Robot episode data
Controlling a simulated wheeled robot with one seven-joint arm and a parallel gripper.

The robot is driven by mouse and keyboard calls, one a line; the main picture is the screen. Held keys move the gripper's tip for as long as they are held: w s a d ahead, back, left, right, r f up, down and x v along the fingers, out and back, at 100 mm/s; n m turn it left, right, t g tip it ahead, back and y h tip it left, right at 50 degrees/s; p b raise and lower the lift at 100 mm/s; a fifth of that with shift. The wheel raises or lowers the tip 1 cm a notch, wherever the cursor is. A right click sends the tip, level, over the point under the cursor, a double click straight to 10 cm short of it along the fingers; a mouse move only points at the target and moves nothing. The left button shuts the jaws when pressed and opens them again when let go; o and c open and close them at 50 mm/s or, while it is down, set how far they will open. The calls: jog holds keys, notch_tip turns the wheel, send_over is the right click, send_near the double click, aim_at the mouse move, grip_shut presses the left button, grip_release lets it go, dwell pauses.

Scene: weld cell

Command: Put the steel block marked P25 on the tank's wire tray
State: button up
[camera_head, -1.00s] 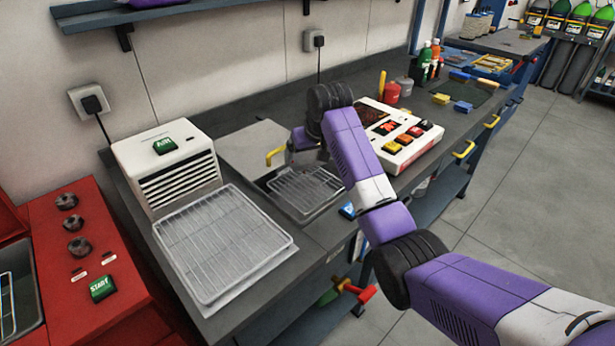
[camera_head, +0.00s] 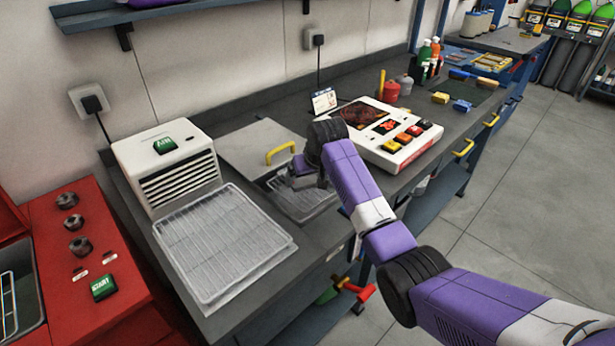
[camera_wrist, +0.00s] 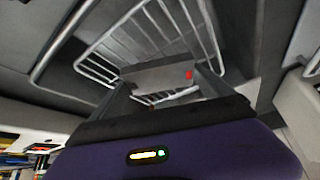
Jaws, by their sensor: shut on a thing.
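My gripper (camera_wrist: 165,84) is shut on a grey steel block (camera_wrist: 158,75) with a small red mark, which is too small to read. The block lies crosswise between the two fingers. In the head view my gripper (camera_head: 302,178) hangs low over the open tank; the block is hidden there by the wrist. The tank's wire tray (camera_wrist: 128,38) shows behind the block in the wrist view. In the head view the tray (camera_head: 298,210) is partly covered by my wrist. I cannot tell whether the block touches the tray.
The tank's lid (camera_head: 245,147) with a yellow handle lies beside the opening. A white control panel (camera_head: 385,140) stands right of my wrist. A wire rack (camera_head: 222,240) lies left, before a white vented box (camera_head: 165,165). A small sign (camera_head: 323,100) stands behind.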

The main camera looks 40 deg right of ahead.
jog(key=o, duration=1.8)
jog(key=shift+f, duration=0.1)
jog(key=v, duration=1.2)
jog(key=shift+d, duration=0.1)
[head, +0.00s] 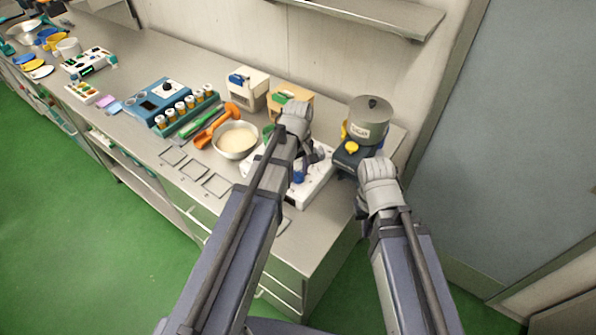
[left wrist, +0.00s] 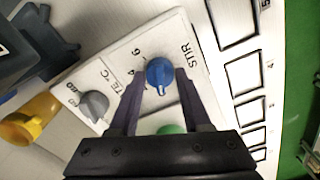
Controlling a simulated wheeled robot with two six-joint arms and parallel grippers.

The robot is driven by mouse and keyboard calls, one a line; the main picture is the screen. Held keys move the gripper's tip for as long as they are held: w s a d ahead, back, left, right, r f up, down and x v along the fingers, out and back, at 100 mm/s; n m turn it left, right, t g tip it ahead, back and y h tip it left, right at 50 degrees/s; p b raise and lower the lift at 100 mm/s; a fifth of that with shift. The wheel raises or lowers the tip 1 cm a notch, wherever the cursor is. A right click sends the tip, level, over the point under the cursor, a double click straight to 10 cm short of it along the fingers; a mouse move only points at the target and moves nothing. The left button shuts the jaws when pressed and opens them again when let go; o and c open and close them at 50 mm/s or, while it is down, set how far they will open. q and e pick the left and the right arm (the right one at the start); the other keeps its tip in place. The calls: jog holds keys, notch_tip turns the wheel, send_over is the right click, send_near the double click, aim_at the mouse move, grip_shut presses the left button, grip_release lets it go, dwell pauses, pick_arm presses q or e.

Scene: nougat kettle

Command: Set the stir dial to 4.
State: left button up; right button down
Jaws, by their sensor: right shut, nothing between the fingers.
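The stir dial is a blue round knob (left wrist: 160,73) on a white panel, beside the printed word STIR, with the digits 6 and 4 near it in the left wrist view. It also shows as a small blue knob in the head view (head: 299,177). My left gripper (left wrist: 161,78) has its two fingers on either side of the knob, apparently with small gaps. I cannot tell which number the knob points to. My right gripper (head: 362,205) is shut and empty, at the right of the white control box (head: 318,190), partly hidden by its wrist.
A grey knob (left wrist: 94,106) and a green button (left wrist: 171,129) sit near the dial. A lidded grey kettle (head: 370,122) stands on a dark base with a yellow knob (head: 352,147). A bowl (head: 236,140) stands to the left. Square outlines mark the counter's front.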

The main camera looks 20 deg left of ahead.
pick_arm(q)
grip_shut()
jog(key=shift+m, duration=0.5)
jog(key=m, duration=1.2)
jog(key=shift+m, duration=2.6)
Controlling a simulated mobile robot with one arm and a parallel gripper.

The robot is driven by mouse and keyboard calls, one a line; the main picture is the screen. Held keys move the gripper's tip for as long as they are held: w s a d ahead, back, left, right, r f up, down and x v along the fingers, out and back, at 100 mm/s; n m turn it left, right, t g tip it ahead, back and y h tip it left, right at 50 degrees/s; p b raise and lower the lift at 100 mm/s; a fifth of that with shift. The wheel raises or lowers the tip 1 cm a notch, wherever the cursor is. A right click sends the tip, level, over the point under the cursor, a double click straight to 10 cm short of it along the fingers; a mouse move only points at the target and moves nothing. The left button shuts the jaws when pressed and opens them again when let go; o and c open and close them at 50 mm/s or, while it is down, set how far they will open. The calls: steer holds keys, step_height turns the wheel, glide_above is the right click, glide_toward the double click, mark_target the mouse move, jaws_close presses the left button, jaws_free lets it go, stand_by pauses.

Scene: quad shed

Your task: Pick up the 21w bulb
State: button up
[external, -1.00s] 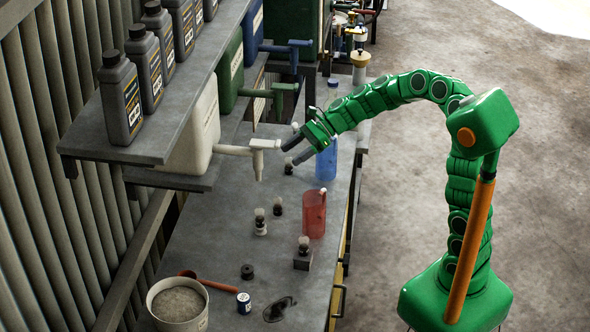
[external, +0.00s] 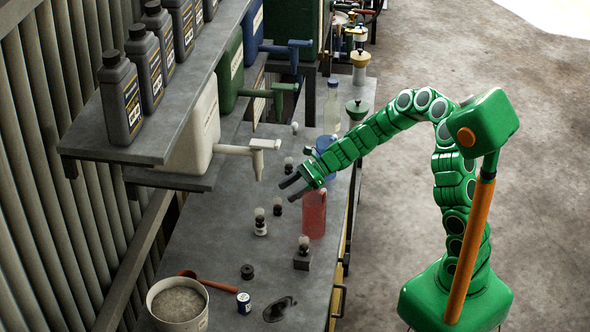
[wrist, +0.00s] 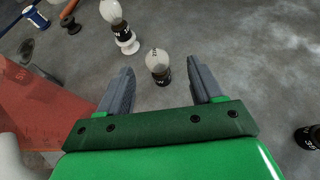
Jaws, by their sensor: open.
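My gripper (external: 288,190) is open and empty, apart from that bulb. Another bulb on a white base (external: 260,224) stands beside it, also in the wrist view (wrist: 115,22). A further bulb (external: 303,246) sits on a dark block.
Another dark-based bulb (external: 288,166) stands behind. The bench's wall side is mostly clear.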

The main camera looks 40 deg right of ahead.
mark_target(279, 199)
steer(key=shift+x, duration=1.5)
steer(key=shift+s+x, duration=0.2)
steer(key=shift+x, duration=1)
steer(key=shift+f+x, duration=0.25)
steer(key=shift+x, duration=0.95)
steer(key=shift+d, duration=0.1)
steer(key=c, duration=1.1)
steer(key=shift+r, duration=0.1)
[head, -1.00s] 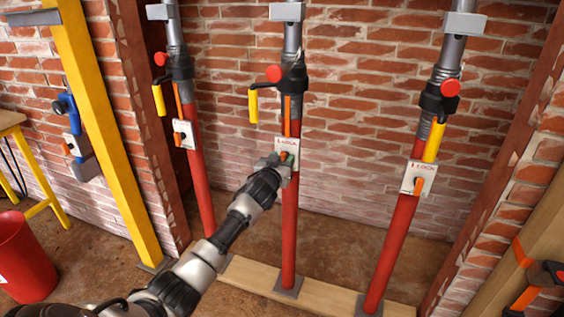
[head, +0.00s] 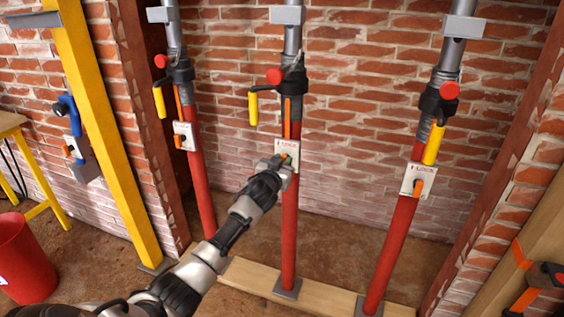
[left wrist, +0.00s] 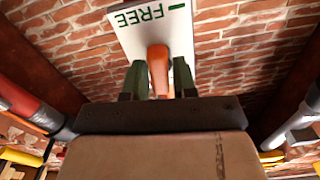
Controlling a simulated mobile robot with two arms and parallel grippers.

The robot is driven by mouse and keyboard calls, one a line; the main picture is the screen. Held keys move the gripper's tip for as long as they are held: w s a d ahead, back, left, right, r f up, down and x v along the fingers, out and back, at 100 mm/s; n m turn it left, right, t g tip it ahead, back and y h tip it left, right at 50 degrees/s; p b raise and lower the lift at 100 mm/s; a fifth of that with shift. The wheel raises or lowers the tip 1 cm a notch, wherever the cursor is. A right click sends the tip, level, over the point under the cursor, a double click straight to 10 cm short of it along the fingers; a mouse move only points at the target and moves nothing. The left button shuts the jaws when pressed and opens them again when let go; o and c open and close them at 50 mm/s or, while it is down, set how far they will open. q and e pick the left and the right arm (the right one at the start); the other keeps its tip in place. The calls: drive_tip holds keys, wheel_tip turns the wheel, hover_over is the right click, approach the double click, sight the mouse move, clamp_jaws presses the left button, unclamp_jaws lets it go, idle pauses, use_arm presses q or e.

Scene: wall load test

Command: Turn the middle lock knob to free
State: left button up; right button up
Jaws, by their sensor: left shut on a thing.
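The middle red prop (head: 289,225) stands upright with a white lock plate (head: 293,148) at mid height. My left gripper (head: 285,164) is at this plate and hides its lower part. In the left wrist view, the orange lock knob (left wrist: 158,70) lies between my two dark green gripper fingers (left wrist: 158,82), which are shut on it. The white plate (left wrist: 185,42) behind it shows the word FREE upside down with a green mark beside it. The knob's exact angle against the plate marks is hard to tell. My right gripper is not in view.
A left prop (head: 200,185) and a right prop (head: 392,250) carry similar plates and orange knobs. A yellow crank handle (head: 253,108) hangs left of the middle prop. The props stand on a wooden plank (head: 255,280) before a brick wall. A red bucket (head: 22,255) stands far left.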

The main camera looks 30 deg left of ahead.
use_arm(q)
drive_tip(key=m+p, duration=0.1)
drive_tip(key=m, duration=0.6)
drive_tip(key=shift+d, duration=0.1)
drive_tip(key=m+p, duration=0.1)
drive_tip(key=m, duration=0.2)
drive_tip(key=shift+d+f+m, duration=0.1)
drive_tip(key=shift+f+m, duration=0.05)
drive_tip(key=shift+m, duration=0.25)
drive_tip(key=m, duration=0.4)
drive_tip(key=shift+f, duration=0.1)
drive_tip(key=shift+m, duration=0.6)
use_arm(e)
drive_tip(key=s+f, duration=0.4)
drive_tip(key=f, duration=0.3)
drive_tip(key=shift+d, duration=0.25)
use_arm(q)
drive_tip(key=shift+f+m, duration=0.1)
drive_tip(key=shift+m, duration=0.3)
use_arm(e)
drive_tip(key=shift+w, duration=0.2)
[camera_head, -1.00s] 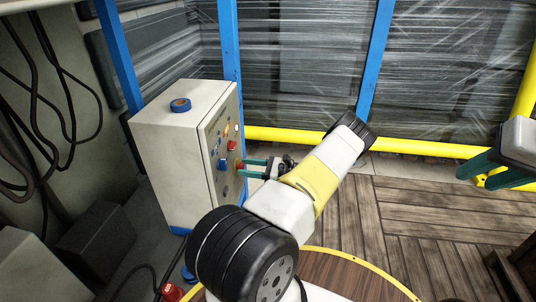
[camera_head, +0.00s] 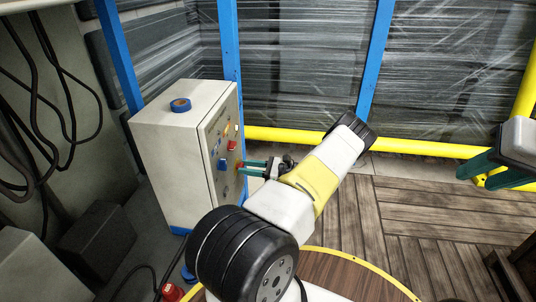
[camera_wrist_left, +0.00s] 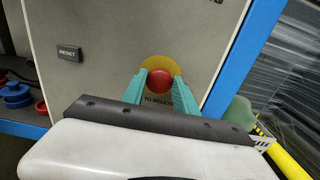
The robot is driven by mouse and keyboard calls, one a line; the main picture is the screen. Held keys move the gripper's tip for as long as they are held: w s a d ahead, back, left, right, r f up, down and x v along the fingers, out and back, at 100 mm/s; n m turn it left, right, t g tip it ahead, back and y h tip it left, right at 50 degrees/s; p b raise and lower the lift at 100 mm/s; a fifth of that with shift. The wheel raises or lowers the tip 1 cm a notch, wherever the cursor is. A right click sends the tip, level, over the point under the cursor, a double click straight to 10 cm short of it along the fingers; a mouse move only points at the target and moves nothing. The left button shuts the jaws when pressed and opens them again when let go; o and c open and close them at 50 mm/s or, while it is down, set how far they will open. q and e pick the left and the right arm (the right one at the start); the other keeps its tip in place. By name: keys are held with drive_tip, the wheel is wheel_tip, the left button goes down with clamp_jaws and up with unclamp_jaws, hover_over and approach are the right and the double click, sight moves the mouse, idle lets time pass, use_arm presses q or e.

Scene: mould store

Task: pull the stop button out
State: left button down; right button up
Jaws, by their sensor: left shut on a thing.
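The stop button (camera_wrist_left: 160,80) is a red mushroom head on a yellow round plate (camera_wrist_left: 176,63), on the front panel of the white control cabinet. In the head view the button (camera_head: 239,165) is small and partly hidden by my left gripper (camera_head: 245,166). In the left wrist view the green fingers of my left gripper (camera_wrist_left: 160,88) stand on either side of the red head, shut on it. Lettering below the button is partly covered by the fingers. My right gripper (camera_head: 472,171) is at the right edge of the head view, its green fingers apart and empty.
The white cabinet (camera_head: 165,150) carries other knobs and buttons, and a roll of blue tape (camera_head: 180,105) lies on top. A RESET label (camera_wrist_left: 69,52) is left of the button. Blue posts and a yellow rail (camera_head: 410,147) stand behind. Black cables hang at left.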

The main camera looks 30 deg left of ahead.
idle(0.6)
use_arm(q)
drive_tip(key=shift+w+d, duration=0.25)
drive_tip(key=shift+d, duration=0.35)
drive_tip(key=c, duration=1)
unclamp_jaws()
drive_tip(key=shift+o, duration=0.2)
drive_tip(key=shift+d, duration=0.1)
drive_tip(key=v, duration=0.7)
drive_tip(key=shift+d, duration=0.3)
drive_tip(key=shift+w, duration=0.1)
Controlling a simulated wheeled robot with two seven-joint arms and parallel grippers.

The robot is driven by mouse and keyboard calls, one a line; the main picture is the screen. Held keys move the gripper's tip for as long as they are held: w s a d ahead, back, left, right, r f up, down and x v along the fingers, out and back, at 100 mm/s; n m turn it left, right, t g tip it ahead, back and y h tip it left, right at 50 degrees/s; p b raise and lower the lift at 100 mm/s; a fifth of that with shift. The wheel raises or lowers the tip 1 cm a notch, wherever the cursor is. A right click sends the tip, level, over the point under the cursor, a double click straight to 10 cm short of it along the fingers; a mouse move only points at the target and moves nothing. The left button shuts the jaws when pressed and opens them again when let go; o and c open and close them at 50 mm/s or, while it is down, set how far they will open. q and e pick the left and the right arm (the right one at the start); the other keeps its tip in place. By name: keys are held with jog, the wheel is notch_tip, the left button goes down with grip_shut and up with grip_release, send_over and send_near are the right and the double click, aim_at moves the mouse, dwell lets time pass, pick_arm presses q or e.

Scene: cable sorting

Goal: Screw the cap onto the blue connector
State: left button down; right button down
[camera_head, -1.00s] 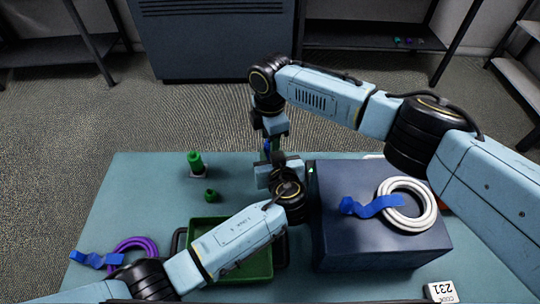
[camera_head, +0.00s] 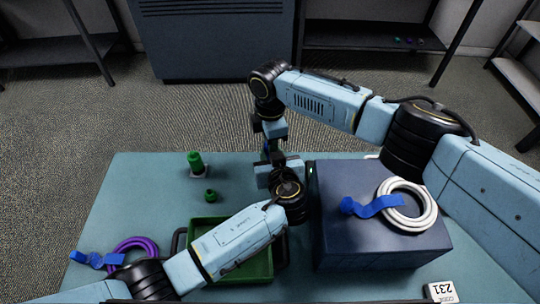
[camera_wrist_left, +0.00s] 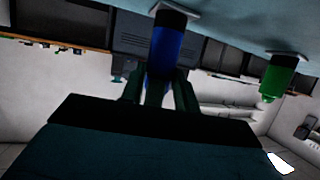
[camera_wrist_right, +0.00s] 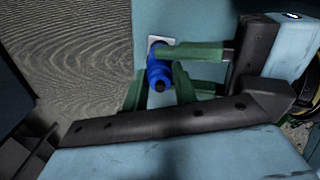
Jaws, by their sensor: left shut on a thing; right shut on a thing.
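The blue connector (camera_wrist_right: 157,55) stands on a white plate in the right wrist view, mostly hidden by the grippers in the head view. It shows dark and blue in the upside-down left wrist view (camera_wrist_left: 166,50). My left gripper (camera_wrist_left: 160,92) is shut on it; its green finger crosses beside it in the right wrist view. My right gripper (camera_wrist_right: 160,90) is shut on a blue piece (camera_wrist_right: 159,75) with a dark end, apparently the cap, in line with the connector. Whether cap and connector touch, and how far the cap is threaded, I cannot tell.
A green connector (camera_head: 195,161) stands on its plate at the left, with a green cap (camera_head: 210,196) near it. A green tray (camera_head: 262,264) lies in front, partly under my left arm. A dark blue box (camera_head: 340,240) bears a white cable (camera_head: 430,215). A purple cable (camera_head: 150,243) lies front left.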

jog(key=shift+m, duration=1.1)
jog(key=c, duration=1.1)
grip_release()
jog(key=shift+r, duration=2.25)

STATED GOAL: Give the number of lines in the entries that hold the word "Scene", and nothing else.

TASK OUTPUT: 6